» **Task brief**: From the first line of the data below through the line holding "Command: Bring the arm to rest", output each line exactly and leave the pictures out.

» **Recorded data**:

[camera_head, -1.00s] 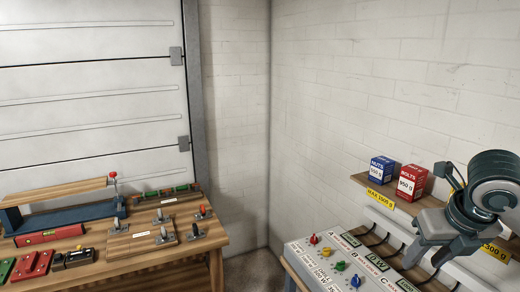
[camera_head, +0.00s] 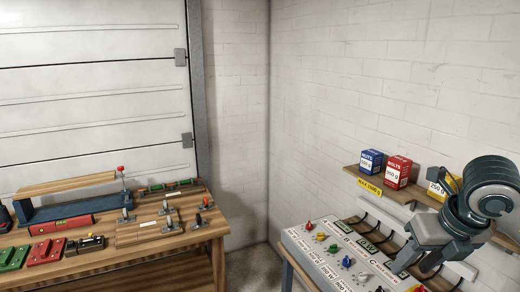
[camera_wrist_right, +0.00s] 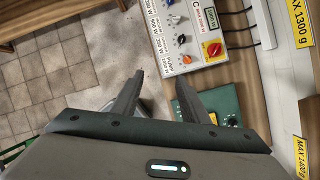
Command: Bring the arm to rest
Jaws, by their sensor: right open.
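My right gripper (camera_head: 413,264) is at the lower right of the head view, in front of the shelf and above the right end of the control panel. In the right wrist view its two fingers (camera_wrist_right: 162,100) stand apart with nothing between them. The grey control panel (camera_head: 318,262) with coloured knobs and printed labels lies below and left of it; the panel also shows in the right wrist view (camera_wrist_right: 178,62). My left gripper is not in view.
A wall shelf (camera_head: 350,174) holds a blue box (camera_head: 371,161), a red box (camera_head: 397,172) and a yellow box (camera_head: 437,184), close to my right arm. A wooden bench (camera_head: 170,248) with tools stands left. A green item (camera_wrist_right: 222,104) lies near the right fingers.

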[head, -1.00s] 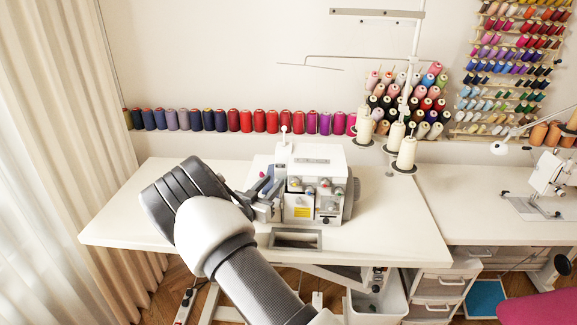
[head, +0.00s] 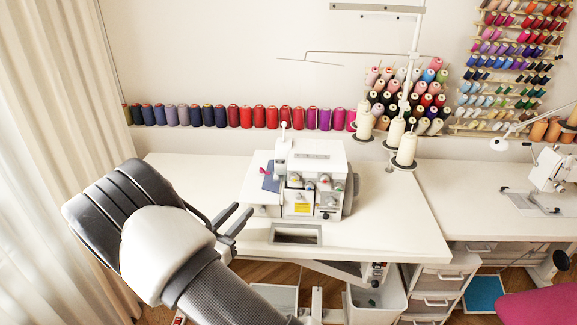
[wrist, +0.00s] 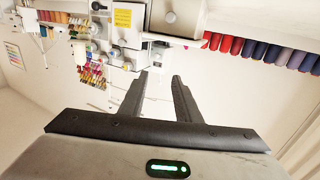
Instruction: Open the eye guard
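The white overlock sewing machine (head: 318,163) stands on the white table. A small blue-grey plate (head: 271,178), which looks like the eye guard, shows at the machine's left front, tilted out beside the needle area. Its exact hinge angle is hard to tell. My gripper (head: 243,213) is in front and to the left of the machine, apart from it. In the wrist view its two fingers (wrist: 160,82) are spread with nothing between them. The machine's body also shows upside down at the top of the wrist view (wrist: 126,38); I cannot clearly pick out the guard there.
The white table (head: 380,215) has free room to the right of the machine and a rectangular cutout (head: 297,234) in front of it. Thread cones on a stand (head: 406,150) rise behind it. Spools line the wall. A curtain (head: 50,150) hangs at the left.

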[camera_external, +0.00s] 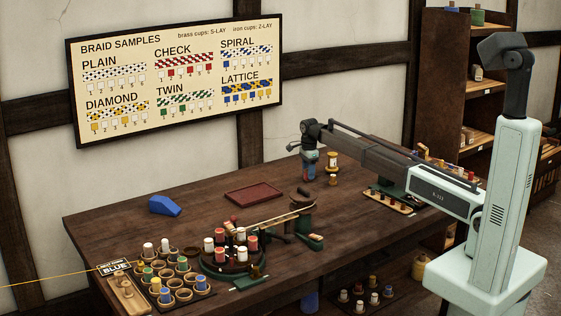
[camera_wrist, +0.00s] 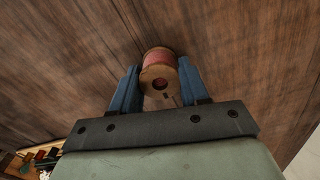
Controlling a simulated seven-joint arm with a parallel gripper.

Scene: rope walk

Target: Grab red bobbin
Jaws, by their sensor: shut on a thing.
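A red bobbin (camera_wrist: 160,62) with wooden end discs sits between the two blue fingers of my gripper (camera_wrist: 157,88) in the wrist view. The fingers press on it from both sides. In the outside view my gripper (camera_external: 309,171) points down over the back right part of the table, with a bit of red between its fingers. I cannot tell there whether the bobbin touches the table.
A dark red tray (camera_external: 254,191) lies to the left. The round braiding stand (camera_external: 236,262) with several bobbins is nearer the front. A blue block (camera_external: 164,205) lies at the left.

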» **Full response**:
[camera_head, -1.00s] 
[camera_head, +0.00s] 
[camera_wrist_right, +0.00s] 
Command: Bring the arm to rest

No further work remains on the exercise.